And After the Vernacular
The vernacular is never the end in itself; it’s only where poetry begins. The major shifts in poetic language have been shifts down; but the major poetry has been what explored the space just beyond the normal use of language. Dante in ‘De vulgari eloquentia’ may have advocated the vernacular as ‘illustrious, cardinal, aulic, and curial’ (all positive terms!), but it is a vernacular ‘which belongs to every Italian city yet seems to belong to none’. Vernacular poetry does not mean the common use of the common language, but a crafted use of it. Coleridge said (Riviere knows where, though Google doesn’t) ‘I would like to write poetry that affects not to be poetry’, and in his Preface to Lyrical Ballads, Wordsworth wrote of a language ‘really spoken by men’. But he was adamant that it is only a ‘selection’ of that language ‘made with true taste and feeling’, and so ‘entirely separate the composition from the vulgarity and meanness of ordinary life’. Both Dante and Wordsworth lead us to the same point. No sooner have we realized the poetic importance of a new vernacular, we find ourselves with a different, equally difficult question: how can we go beyond the vernacular whilst staying within it? In this sense, poetry is the craft of crafting new uses of new language.
Language, at any given moment, can be conceived of as a sphere. At its deep center is the idealized form of the vernacular, the way of using language that is so normal that it is abnormal: it is never actually spoken and never clearly known. Regular speech occurs in the middle-space of the sphere, where that center is pulled towards real life in a thousand different directions; there are a thousand different ways of speaking the contemporary. Eventually we come to the edges of the sphere – its infinite edges, for though the edge of a circle has a finite length, there is no limit to the number of points on it. At these edges are the extremes of language, its oddities and idiosyncrasies at any given time. These are the sorts of things that poets often like to pick up on, push further, and transform into poetic techniques.
Does a poet work at the edges of language or at its beating heart? Does he or she seek to speak in that elusive vernacular, or to deal in the small curiosities of very-present language? Of course, the answer is both, and in between both. On this model — a conceptual model, of course, not a clear historical one – there is a cycle of the vernacular, with a few core stages. Sometimes poets seem to be stuck, glutting on the edges of the sphere of language, obsessed with the light of an old vernacular; they experiment and jitter on the edges like moths dancing their totentanz on a lightbulb. Then, a poet or group of poets, likewise experimenting on the edges, realize that their edge can be reconceived of as the centre of a new sphere, accessible from ordinary language. This new vernacular takes the place of the old vernacular at the heart of the sphere, and the poets crusting on the edge wake up again. They begin the process of travelling back and forward through the sphere; they make life in the veins between the heart and the skin, bringing together the vernacular with the literary. A poet in the truest sense of the word is always doing a dynamic act.

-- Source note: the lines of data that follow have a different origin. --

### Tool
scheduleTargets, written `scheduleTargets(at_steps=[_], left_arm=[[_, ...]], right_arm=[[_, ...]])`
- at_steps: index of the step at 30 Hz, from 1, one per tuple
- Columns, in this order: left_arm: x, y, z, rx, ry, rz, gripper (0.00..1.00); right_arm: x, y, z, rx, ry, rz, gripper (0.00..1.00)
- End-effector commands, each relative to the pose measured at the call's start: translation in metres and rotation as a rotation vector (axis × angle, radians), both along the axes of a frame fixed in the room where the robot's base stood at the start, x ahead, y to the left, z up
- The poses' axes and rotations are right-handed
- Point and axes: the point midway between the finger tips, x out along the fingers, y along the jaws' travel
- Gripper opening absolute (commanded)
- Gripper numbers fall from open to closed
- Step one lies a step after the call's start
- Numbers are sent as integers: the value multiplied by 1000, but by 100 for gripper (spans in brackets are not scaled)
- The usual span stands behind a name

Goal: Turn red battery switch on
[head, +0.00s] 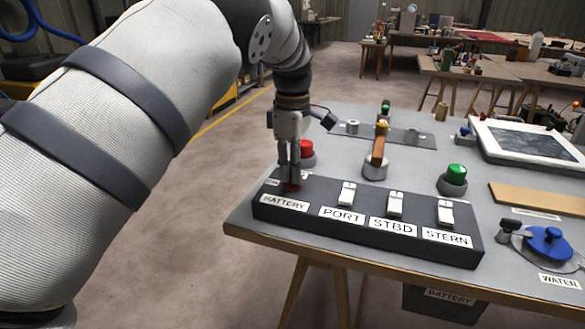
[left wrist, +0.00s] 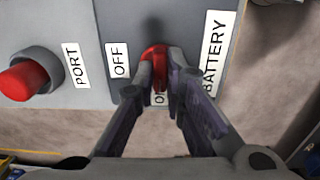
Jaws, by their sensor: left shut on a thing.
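The red battery switch (head: 291,188) is at the left end of the dark switch box (head: 370,233), behind its BATTERY label (head: 284,203). My left gripper (head: 290,180) points down over it, its fingers closed around the red lever. The lever's red top (left wrist: 154,60) shows between the fingertips of the left gripper (left wrist: 160,58) in the left wrist view. I cannot tell which position the lever is in. My right gripper is out of view.
White PORT (head: 347,194), STBD (head: 395,204) and STERN (head: 445,212) switches stand to the right. A red button (head: 304,150) is close behind my gripper, and a green button (head: 455,175) is farther right. Open floor lies left of the table.

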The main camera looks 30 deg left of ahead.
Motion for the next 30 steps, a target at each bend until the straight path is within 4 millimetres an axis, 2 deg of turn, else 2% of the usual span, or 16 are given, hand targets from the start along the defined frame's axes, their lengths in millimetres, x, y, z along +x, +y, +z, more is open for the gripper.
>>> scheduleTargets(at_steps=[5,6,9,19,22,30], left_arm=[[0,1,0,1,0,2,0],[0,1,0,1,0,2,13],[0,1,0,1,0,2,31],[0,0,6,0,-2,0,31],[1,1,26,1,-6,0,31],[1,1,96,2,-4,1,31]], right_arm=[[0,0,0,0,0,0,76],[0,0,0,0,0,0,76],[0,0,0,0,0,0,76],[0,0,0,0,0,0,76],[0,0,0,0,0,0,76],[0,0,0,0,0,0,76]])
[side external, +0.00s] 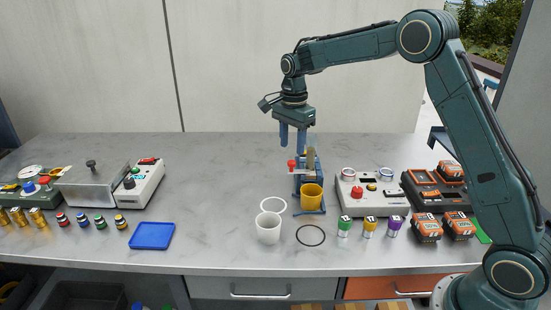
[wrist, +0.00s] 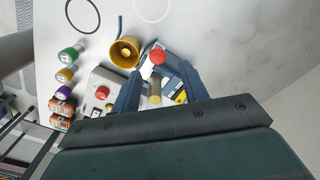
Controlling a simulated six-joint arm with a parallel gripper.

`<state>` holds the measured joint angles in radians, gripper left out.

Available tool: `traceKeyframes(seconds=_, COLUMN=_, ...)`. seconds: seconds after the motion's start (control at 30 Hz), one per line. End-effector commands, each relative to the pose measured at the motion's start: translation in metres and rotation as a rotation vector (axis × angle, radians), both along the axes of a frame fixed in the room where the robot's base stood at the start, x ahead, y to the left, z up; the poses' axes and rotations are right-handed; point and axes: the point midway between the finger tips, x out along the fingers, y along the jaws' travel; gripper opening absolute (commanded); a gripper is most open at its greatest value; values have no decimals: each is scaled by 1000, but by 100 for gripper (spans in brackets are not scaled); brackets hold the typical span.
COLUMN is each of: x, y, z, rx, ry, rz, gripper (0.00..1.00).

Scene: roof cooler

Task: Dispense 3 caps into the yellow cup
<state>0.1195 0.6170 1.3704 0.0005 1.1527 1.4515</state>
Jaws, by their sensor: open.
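The yellow cup (side external: 312,196) stands at the foot of a blue dispenser (side external: 308,165) on the counter; it also shows in the wrist view (wrist: 125,52). The dispenser has a red knob (side external: 291,163) at its left side, also seen in the wrist view (wrist: 157,57). My gripper (side external: 292,143) is open and points down above the dispenser. In the wrist view its fingers (wrist: 158,98) lie on either side of the dispenser's upper part, apparently with nothing held. The caps cannot be made out, and the inside of the cup is only partly visible.
A white cup (side external: 268,229) stands left of the yellow cup, near a white ring. A black ring (side external: 310,235) lies in front. A grey control box (side external: 370,192) and several coloured canisters stand to the right. A blue tray (side external: 152,236) lies left; the counter's middle is clear.

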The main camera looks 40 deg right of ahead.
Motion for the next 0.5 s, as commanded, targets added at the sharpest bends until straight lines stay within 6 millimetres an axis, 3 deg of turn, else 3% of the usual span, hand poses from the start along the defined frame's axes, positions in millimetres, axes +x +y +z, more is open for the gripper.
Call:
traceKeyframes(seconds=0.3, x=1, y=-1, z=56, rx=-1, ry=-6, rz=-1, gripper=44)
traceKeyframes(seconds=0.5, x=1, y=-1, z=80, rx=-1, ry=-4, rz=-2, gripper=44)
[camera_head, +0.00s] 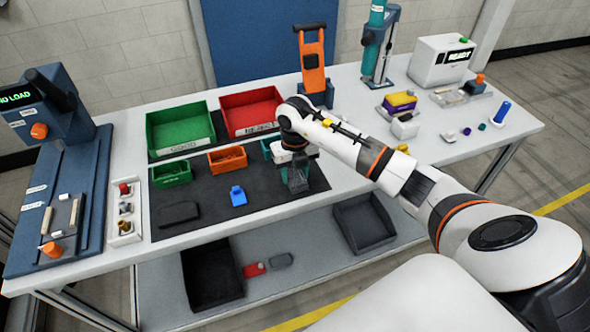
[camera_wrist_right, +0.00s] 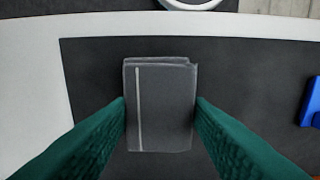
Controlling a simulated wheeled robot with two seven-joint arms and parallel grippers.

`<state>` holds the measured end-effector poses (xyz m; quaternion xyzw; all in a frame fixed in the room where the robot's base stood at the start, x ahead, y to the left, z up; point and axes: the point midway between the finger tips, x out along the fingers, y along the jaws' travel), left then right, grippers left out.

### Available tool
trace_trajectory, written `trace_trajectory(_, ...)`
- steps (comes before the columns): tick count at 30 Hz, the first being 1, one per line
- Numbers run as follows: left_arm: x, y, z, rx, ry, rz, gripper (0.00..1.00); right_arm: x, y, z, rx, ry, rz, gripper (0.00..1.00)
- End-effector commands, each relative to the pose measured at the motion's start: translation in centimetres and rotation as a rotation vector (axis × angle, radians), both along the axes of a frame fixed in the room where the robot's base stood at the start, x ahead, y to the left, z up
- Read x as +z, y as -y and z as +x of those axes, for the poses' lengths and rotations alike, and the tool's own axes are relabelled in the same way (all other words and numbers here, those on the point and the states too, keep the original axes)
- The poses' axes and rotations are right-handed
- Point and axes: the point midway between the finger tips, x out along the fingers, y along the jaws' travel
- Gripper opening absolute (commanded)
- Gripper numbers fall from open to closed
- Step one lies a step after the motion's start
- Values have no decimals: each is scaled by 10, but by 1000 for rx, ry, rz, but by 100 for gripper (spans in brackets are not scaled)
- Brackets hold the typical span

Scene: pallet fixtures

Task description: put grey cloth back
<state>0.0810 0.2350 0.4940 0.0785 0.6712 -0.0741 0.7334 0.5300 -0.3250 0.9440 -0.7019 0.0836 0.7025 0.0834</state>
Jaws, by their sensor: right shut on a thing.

The textual vernacular, opened up by our virtual sociality, seems to offer itself up as a way to move poetically on. There was a Romantic sphere, then an Imagistic one, and now the textual vernacular of onlife offers premises on which a new sphere can be built. As soon as there is somewhere big and beautiful to move to, it is in everyone’s interests to move on. We will be able to give the poets of the past their place by giving them their time: twentieth century poets will not be able to be distinctly twentieth century poets till twenty-first century poets do something fundamentally timely too.